Although Slings & Arrows has particular appeal for theatrical geeks (the type of person who not only understands the Shakespearean reference in the title, but also knows who Richard Burbage was), you don’t have to work in a theatre company, or even be a huge theatre fan, to enjoy it. First of all, the writing (by Coyne, Mark McKinney, and Bob Martin of Drowsy Chaperone fame) and acting is simply brilliant, which is no surprise given that some of the best talent in Canada worked on this show. Second, the character types featured in the plots are common to many non-theatrical situations, including most of the offices I’ve ever worked in.

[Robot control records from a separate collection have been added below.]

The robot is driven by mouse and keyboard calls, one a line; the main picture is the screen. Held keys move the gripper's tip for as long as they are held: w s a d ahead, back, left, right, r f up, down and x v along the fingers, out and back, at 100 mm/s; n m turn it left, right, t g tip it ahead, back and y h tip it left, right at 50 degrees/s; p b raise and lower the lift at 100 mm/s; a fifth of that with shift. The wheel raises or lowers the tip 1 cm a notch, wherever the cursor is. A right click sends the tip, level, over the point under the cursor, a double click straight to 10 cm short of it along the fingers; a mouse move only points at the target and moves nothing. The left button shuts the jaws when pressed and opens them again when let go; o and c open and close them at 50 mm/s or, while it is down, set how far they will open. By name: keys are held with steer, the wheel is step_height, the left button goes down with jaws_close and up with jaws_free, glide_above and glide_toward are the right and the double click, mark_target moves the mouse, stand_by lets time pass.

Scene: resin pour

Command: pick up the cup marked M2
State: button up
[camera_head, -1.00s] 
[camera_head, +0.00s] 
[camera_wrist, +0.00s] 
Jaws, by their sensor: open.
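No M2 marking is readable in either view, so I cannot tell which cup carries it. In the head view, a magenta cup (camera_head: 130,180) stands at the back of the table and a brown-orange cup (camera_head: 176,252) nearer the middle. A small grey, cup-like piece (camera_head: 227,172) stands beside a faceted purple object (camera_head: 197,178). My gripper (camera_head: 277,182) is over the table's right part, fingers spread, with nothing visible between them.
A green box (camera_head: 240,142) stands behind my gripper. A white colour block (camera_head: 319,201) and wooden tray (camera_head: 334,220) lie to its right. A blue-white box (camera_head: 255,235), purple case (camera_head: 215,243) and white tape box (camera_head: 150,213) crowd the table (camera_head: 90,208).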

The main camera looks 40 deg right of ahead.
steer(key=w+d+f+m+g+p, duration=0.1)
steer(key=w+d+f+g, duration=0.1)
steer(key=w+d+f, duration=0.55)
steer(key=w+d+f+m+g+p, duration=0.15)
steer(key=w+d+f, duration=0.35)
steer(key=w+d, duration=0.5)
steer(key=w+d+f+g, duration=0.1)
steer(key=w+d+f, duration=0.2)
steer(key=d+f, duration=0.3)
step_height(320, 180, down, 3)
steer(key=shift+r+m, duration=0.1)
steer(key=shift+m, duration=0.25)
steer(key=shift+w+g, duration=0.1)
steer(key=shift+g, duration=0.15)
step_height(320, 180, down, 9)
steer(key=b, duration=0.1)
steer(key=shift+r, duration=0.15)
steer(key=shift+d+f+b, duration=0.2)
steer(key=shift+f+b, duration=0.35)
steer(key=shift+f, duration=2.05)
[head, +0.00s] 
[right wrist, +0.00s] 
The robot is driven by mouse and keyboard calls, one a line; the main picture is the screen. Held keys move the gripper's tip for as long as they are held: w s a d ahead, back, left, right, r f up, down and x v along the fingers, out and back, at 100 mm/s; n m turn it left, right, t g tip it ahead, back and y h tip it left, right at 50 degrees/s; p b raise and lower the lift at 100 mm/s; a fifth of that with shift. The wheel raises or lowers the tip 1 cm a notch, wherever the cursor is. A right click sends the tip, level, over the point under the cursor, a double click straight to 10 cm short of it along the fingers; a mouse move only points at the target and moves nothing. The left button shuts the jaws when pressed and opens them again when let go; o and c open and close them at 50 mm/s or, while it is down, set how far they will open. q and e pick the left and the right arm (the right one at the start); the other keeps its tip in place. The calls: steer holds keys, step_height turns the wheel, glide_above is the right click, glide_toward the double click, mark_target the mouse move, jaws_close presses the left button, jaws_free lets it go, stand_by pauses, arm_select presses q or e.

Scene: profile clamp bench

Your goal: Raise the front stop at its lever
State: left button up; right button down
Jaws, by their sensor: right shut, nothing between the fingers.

Who doesn’t know a hotshot who thinks it’s always all about him, a bean counter who will do anything to feel important, a consultant blissfully unaware that he or she is talking absolute nonsense, or an on-again, off-again couple who can’t see what is evident to everyone but them, namely that they’re perfect for each other?
Slings & Arrows is not quite a perfect series—my main complaint is that Don McKellar’s idiot director character is tiresome for even one episode, yet he keeps coming back—but it’s still head and shoulders above almost anything on television these days. So if you haven’t seen it, Slings & Arrows is definitely worth your while. I can’t say the same about the extras, however, which are a moderately interesting, sometimes repetitious hodge-podge of short interviews, bloopers, extended scenes, and so on, that you might enjoy watching for free on YouTube, but really don’t expect to pay for.